Panellist: Themba Manganyi
Case No.: ELRC130-21/22NW
Dates of Hearing: 05 April 2022
Date of Arguments: 12 April 2022, 04 May 2020 & 12 May 2022
Date of Award: 08 August 2022
In the Arbitration Proceedings between
NAPTOSA OBO NTLETLANG MOKGATLE APPLICANT
And
DEPARTMENT OF EDUCATION – NORTH WEST RESPONDENT
Applicant’s representative: Mr Frans Motaung
Respondent’s representative: Ms Boitumelo Phuswane
Details of hearing and representation
1. The Applicant referred an interpretation and / or application dispute to the Education Labour Relations Council. The matter was set-down for arbitration on 05 April 2022 to be heard at the Madibeng Area Office in Brits.

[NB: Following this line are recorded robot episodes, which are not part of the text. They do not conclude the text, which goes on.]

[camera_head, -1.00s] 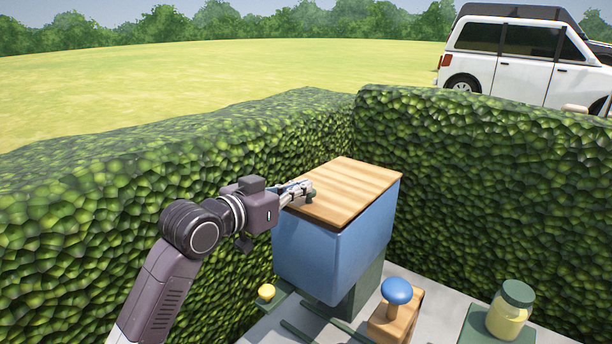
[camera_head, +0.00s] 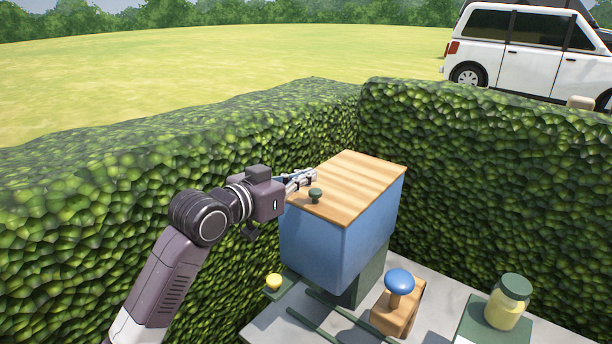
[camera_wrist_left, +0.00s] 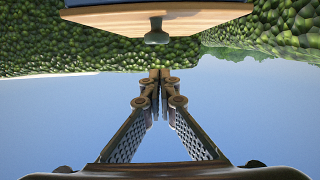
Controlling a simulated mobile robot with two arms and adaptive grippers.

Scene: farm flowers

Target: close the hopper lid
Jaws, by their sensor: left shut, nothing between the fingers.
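The hopper (camera_head: 338,245) is a blue box on a dark green stand. Its wooden lid (camera_head: 352,182) lies flat across the top, with no gap that I can make out. A dark green knob (camera_head: 315,194) stands on the lid near its front left edge. My left gripper (camera_head: 312,176) is shut and empty, at the lid's left edge just behind the knob; I cannot tell if it touches the lid. In the left wrist view the fingers (camera_wrist_left: 160,75) meet at the tips, with the lid (camera_wrist_left: 205,20) and the knob (camera_wrist_left: 157,32) beyond them. My right gripper is not in view.
A blue-topped wooden block (camera_head: 398,300) and a yellow jar with a green lid (camera_head: 508,302) stand on the grey surface in front. A yellow knob (camera_head: 274,281) is at the lower left. Hedges (camera_head: 490,170) close in behind and left. A white car (camera_head: 520,50) is beyond.

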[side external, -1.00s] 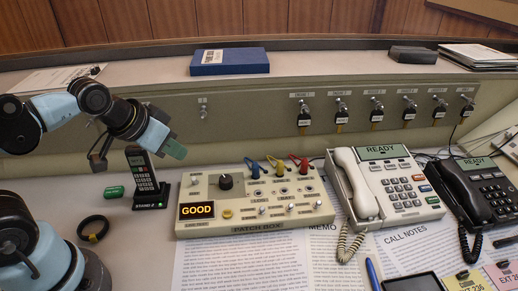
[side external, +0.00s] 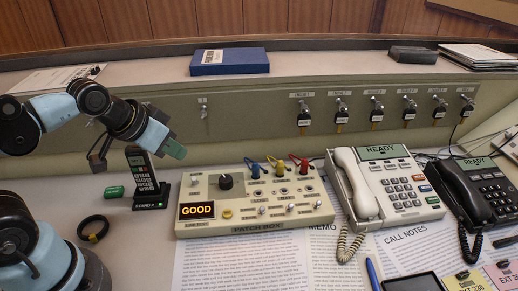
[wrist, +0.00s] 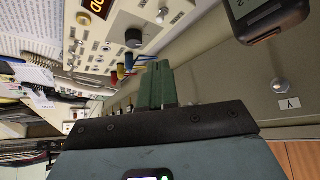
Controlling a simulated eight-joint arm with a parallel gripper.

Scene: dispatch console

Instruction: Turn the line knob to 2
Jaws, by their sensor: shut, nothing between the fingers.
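The patch box (side external: 240,215) is a beige panel on the desk with a lit display (side external: 197,211) reading GOOD. A black round knob (side external: 226,182) sits at its upper left; it also shows in the wrist view (wrist: 134,38). Its pointer setting is too small to read. Blue, yellow and red plugs (side external: 280,168) stand to its right. My gripper (side external: 176,151), with green fingers, is shut and empty. It hangs up and to the left of the knob, apart from it. In the wrist view the shut fingers (wrist: 157,85) point toward the box.
A cordless handset (side external: 142,172) stands in its cradle just below my gripper, left of the box. A green cylinder (side external: 114,192) and a black ring (side external: 93,228) lie nearby. A white phone (side external: 385,190) stands right of the box. Keys (side external: 340,115) hang along the back panel.

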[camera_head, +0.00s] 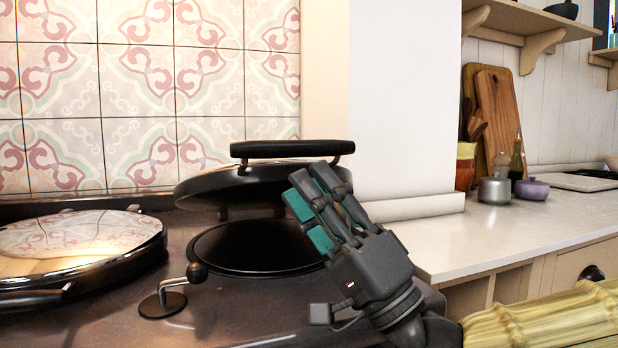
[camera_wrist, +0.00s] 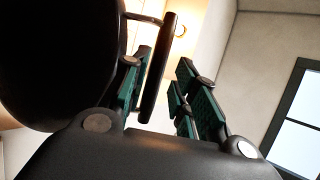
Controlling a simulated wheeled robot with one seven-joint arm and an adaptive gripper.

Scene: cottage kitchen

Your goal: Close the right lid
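The right lid (camera_head: 235,183) stands partly raised and tilted over the dark round hotplate (camera_head: 255,248). Its black bar handle (camera_head: 290,149) is at the top. My gripper (camera_head: 309,187), with grey fingers and teal pads, is in front of the lid's right side, fingers pointing up and left. In the wrist view the dark lid (camera_wrist: 60,60) fills the upper left. The handle (camera_wrist: 156,85) shows between the two finger sets of my gripper (camera_wrist: 165,68), with a gap on the right. The fingers are open. Contact with the handle cannot be told.
The left lid (camera_head: 85,236), shiny and domed, is down on the stove (camera_head: 225,318). A small lever with a round knob (camera_head: 197,272) stands in front of the hotplate. A white wall pillar (camera_head: 405,100) is behind on the right, with a counter (camera_head: 500,233) holding a pot (camera_head: 494,190).

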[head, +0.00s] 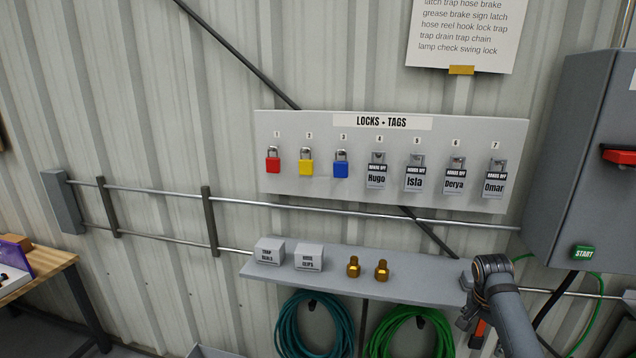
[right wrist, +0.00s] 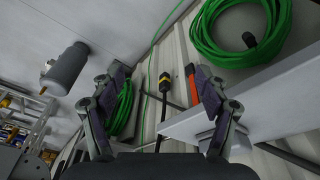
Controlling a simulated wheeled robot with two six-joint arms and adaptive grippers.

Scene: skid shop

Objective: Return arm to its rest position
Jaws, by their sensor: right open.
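My right arm (head: 512,318) comes in at the lower right in the head view, in front of the right end of the grey shelf. My right gripper (head: 472,312) shows small and partly hidden there, beside the shelf's end. In the right wrist view my right gripper (right wrist: 160,80) has its two fingers spread wide with nothing held between them. My left arm and left gripper are not in either view.
A grey shelf (head: 330,285) holds two small boxes and two brass fittings. A teal hose (head: 300,325) and a green hose (head: 388,345) hang below. A lock board (head: 340,193) is above. A grey cabinet (head: 578,150) with a red handle (head: 618,156) stands right.

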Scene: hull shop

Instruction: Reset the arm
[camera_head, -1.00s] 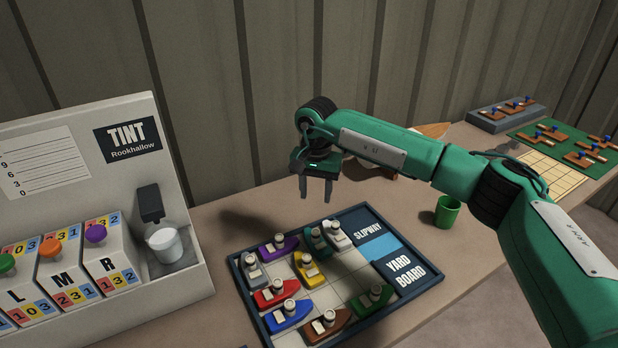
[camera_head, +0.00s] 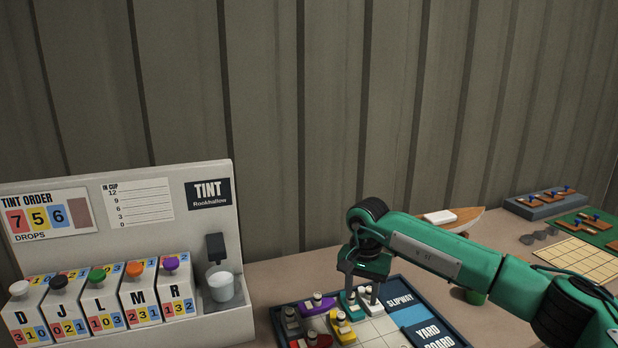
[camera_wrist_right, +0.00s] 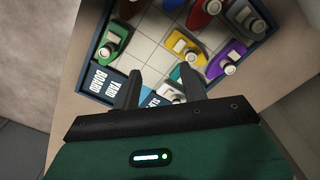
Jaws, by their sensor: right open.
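My right gripper (camera_head: 363,294) is open and empty above the yard board (camera_head: 456,333). In the right wrist view the gripper (camera_wrist_right: 153,88) has its two fingers apart over the board, near the slipway end, with nothing between them. A purple boat (camera_head: 317,305) and a yellow boat (camera_head: 342,327) stand on the board. A green boat (camera_wrist_right: 116,42) shows in the wrist view. My left gripper is not in view.
The tint machine (camera_head: 120,205) with several lettered blocks and a white cup (camera_head: 221,287) stands at left. A corrugated wall closes the back.

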2. Mr Frans Motaung, a NAPTOSA Official, represented the Applicant, Ms Ntetlang Mokgatle. Ms Boitumelo Phuswane, the Acting Deputy Director: Labour Relations, represented the Respondent, Department of Education – North West.
3. Parties agreed that the dispute to be determined is a legal dispute and not a dispute of facts. Therefore, it was agreed to dispose of the dispute through written heads of arguments. It was agreed that the Applicant would submit its heads of arguments on 12 April 2022 and the Respondent would respond on 19 April 2022. Then, the Applicant would have the right to reply on 22 April 2022. However, for reason unbeknown to me, the Respondent alleged that the Applicant’s heads of arguments only came to her attention on 29 April 2022. Hence, she submitted the Respondent’s heads of arguments on 04 May 2022 and the Applicant replied on 12 May 2022. All the submissions have been duly considered in the writing of this award.
Issue/s to be decided
4. I am enjoined in these proceedings to determine the correct interpretation and / or application of clause F.5.2.2 of the Personnel Administration Measures (“PAM”) read with paragraph 4.2 of the ELRC Collective Agreement 02 of 2007.
Background
5. The Applicant is employed as an Educator PL1 and she was on secondment duties from 2013 to 2014 as trade union shop steward. In the year 2015, at the completion of her secondment duties, she was placed to co-ordinate the National School Nutrition Program (“NSNP”) as an office based Educator. In 2017, after the restructuring of the NSNP, the Applicant was placed to co-ordinate the Integrated Quality Management Systems (“IQMS”). During the year 2021, the Applicant was required to return to school as a PL1 Educator.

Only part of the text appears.